Knot theory is the branch of mathematics studying mathematical knots. One can create a physical model of a knot by taking a rope, tangling it in space, and then gluing its ends together. Some examples of knots are shown in Figures 1 and 3. 

Figure 1. Three different views on the trefoil knot, the simplest non-trivial knot.
We say that two knots K₁ and K₂ are equivalent if K₁ can be deformed continuously (without cutting the rope) into K₂. The three knots in Figure 1 are all equivalent. In the more precise language of differential topology, we say that a knot is the isotopy class of a smooth embedding of the circle into the 3-sphere. 

Often knots are studied via so-called knot diagrams, generic projections to 2-planes with stored over and under information at each crossing, as already done silently in Figure 1. 

Diagrams (and therefore knots) can be oriented by choosing one of the two possible directions when traveling through it. Each crossing in an oriented diagram can be classified into positive or negative, according to the convention shown in Figure 2. An interesting subclass of knots is given by so-called positive knots. A knot is positive if it admits a diagram where all crossings are positive. 
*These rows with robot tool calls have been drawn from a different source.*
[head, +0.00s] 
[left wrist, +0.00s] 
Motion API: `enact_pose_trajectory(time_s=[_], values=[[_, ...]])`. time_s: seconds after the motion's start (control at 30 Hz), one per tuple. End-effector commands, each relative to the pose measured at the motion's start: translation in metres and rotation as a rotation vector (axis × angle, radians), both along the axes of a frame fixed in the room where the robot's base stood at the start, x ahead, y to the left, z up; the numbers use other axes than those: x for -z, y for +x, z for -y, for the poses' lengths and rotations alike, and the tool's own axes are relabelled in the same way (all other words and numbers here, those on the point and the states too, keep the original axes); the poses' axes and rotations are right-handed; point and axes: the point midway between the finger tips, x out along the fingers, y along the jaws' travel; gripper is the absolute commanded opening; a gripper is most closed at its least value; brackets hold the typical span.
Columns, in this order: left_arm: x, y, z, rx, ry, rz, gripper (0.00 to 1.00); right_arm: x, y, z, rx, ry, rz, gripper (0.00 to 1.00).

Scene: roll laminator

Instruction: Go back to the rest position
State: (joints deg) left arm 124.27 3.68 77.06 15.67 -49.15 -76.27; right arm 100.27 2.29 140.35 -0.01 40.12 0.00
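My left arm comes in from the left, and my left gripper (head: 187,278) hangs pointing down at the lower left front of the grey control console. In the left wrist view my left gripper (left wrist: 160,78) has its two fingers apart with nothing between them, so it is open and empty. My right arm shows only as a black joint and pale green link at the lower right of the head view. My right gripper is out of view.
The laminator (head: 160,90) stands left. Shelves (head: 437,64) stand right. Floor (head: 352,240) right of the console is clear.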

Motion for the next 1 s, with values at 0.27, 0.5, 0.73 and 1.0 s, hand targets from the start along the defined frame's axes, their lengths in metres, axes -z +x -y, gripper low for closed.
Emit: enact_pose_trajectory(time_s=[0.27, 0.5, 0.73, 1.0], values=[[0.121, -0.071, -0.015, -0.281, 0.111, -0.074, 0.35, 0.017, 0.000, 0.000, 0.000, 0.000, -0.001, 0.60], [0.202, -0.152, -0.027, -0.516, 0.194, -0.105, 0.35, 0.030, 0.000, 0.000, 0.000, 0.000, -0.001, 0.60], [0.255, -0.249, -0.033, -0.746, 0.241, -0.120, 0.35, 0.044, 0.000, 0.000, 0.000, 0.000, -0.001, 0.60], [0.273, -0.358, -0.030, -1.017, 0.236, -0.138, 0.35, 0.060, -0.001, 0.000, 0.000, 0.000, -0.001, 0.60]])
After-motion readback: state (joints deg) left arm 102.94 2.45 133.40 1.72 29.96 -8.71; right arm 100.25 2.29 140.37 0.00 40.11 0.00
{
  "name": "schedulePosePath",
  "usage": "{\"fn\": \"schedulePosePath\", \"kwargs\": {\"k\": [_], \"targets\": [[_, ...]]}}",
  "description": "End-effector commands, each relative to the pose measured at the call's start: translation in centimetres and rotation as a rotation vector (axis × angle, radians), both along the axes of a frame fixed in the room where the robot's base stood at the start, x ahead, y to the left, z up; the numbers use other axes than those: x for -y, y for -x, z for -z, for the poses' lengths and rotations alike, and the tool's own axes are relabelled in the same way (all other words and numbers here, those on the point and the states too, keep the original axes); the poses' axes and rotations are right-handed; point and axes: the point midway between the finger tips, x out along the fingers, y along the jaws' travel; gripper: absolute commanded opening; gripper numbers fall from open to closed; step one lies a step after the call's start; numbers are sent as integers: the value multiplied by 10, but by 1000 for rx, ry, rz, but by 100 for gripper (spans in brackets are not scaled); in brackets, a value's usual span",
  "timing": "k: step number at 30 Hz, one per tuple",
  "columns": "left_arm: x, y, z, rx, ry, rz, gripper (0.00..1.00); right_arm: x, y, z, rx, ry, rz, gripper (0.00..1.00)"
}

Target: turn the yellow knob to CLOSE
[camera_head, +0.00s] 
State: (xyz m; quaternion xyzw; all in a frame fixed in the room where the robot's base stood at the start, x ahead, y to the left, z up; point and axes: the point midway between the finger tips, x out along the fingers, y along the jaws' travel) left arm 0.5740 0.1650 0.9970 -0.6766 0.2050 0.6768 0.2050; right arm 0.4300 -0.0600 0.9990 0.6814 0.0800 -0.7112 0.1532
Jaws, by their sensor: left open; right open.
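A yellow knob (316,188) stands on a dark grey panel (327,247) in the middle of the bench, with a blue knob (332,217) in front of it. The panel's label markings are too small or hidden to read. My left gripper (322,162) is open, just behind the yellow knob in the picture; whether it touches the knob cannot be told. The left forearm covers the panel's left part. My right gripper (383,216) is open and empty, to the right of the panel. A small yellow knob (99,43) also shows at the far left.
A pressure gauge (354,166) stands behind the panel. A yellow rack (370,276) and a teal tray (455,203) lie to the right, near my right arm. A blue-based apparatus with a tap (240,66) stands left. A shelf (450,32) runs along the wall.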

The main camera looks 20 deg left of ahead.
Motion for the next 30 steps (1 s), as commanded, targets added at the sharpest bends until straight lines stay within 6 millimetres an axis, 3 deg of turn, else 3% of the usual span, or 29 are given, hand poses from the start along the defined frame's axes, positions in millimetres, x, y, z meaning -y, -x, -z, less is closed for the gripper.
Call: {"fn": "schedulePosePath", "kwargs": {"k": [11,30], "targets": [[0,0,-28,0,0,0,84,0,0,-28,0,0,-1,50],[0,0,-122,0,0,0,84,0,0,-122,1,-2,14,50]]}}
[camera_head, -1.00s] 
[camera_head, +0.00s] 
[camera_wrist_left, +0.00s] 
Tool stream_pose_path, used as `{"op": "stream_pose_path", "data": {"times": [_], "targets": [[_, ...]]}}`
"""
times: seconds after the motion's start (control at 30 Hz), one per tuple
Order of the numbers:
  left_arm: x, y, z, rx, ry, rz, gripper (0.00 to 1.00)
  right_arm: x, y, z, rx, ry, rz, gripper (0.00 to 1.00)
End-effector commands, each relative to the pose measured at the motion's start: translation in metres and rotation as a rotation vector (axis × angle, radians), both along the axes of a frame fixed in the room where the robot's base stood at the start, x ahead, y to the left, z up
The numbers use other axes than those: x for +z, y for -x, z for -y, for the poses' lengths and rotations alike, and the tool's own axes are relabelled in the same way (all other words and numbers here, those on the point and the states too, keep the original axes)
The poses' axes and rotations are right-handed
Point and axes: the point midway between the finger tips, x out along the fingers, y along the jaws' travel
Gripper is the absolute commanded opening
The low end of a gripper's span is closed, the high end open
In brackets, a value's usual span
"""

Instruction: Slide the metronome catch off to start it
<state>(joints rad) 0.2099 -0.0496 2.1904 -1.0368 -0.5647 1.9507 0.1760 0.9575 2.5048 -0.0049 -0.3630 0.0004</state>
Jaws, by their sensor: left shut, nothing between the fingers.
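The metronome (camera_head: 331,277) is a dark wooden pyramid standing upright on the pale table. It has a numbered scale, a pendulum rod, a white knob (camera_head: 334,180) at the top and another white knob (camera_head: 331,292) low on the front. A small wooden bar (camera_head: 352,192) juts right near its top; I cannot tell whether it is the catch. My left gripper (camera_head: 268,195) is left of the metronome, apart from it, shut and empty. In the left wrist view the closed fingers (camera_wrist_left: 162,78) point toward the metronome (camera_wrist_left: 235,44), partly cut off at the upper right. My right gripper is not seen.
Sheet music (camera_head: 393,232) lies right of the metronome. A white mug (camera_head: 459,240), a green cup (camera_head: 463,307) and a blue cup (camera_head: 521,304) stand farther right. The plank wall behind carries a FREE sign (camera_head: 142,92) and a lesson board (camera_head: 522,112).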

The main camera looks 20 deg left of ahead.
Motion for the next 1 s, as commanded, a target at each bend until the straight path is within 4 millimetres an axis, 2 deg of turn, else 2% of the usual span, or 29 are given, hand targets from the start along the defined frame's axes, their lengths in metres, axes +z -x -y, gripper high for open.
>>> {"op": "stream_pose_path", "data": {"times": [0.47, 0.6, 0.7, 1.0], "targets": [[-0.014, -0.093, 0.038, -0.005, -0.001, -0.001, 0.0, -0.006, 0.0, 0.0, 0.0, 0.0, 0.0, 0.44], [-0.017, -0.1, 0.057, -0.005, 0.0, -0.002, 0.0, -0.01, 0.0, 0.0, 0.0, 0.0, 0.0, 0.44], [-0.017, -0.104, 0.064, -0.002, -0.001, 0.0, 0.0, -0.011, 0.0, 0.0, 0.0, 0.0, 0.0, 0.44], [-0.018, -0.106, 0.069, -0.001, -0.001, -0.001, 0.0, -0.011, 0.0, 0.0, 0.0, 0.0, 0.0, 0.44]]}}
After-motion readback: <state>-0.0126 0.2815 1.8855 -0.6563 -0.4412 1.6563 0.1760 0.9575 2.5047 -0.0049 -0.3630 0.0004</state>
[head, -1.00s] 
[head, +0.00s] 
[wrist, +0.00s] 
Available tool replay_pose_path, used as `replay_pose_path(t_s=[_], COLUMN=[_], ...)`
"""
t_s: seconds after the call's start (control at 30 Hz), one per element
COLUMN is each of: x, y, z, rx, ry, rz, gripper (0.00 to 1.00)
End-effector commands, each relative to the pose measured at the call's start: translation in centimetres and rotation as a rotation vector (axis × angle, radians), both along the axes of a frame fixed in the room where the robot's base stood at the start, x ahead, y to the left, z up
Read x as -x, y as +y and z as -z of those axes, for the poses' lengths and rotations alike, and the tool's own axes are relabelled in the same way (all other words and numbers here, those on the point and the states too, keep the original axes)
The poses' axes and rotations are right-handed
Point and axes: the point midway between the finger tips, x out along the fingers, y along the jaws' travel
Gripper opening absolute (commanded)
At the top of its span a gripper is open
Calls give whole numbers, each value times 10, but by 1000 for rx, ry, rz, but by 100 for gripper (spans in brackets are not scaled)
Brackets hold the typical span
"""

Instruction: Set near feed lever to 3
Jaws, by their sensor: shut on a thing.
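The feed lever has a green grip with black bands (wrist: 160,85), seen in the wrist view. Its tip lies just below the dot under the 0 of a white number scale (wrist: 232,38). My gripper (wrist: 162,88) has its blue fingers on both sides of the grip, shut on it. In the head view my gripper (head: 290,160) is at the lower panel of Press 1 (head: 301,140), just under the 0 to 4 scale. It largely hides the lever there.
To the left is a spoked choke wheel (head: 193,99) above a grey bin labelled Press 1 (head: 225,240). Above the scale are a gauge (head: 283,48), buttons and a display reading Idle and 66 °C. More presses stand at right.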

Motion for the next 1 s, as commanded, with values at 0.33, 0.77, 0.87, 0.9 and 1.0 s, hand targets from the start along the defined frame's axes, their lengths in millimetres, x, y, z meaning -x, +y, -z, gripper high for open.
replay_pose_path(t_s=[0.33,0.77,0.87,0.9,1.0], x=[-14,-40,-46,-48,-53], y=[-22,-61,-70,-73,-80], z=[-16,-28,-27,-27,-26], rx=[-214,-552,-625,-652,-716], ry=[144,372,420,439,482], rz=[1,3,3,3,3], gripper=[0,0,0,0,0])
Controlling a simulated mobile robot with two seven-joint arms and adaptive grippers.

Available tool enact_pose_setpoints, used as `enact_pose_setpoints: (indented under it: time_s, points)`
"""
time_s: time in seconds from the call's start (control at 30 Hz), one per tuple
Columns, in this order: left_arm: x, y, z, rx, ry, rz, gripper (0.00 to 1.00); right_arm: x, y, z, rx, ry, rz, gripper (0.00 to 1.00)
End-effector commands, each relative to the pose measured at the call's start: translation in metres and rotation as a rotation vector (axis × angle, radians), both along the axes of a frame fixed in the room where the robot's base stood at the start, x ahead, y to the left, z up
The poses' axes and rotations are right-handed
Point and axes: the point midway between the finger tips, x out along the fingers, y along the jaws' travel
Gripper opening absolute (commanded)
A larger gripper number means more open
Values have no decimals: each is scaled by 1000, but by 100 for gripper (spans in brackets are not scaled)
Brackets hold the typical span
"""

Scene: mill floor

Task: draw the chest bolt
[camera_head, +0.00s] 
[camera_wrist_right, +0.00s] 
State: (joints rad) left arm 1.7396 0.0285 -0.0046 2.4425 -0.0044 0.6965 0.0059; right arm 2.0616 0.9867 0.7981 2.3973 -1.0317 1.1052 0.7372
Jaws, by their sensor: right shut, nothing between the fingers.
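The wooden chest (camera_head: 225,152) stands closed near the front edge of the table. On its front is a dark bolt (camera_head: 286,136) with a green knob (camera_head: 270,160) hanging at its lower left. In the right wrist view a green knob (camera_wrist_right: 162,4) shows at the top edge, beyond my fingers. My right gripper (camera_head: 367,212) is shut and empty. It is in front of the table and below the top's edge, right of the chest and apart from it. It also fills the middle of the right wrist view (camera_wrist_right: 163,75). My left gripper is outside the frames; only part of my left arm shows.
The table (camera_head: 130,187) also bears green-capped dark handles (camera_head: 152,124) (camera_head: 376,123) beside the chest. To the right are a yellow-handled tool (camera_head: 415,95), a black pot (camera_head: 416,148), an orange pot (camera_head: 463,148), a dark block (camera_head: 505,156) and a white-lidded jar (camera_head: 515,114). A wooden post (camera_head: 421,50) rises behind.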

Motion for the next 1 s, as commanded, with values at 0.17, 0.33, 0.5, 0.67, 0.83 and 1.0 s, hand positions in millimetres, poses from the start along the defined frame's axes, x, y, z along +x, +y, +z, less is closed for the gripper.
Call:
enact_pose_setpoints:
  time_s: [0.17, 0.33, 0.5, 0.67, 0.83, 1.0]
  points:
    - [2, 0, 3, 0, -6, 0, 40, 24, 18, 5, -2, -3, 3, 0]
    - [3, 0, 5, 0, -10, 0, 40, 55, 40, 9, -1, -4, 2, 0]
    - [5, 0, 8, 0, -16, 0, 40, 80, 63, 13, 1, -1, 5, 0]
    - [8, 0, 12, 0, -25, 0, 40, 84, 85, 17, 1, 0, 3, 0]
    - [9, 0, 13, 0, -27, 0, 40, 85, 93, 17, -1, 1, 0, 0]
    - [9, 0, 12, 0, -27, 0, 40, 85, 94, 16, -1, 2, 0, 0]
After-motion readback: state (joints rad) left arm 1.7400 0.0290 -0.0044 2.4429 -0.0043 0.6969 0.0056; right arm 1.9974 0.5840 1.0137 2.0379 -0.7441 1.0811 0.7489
Figure 2. We can assign to every crossing a sign.
Since the diagrams of the trefoil shown in Figure 1(i) and the diagram of the 12-crossing knot K12n110 in Figure 3(i) are readily seen to have only positive crossings (with any of the two possible orientations), we know both represent positive knots. On the other hand, we observe that the other knot diagrams of the trefoils in Figure 1 are not positive. Generalizing this example, we see that every positive knot also has non-positive diagrams. This makes it hard to answer if a given knot is positive. For example, the diagram of the knot o9_34097 shown in Figure 3 contains negative crossings. Since there could be a potentially different diagram of o9_34097 that is positive, it was not known if o9_34097 is positive. 

Figure 3. Knot diagrams of two more complicated knots, created using KLO [Swe]. The knot on the left is indexed by K12n110, where the 12 means that it has no diagram with less than 12 crossings. The knot on the right is the census knot o9_34097. Here o9 indicates that the complement of it admits an ideal triangulation with 9 tetrahedra [Dun20].
While there exists a theoretical algorithm that decides in finite time if a given knot is positive or not, this algorithm has a factorial run time and is thus a purely theoretical result that is not working in practice even for very simple knots. 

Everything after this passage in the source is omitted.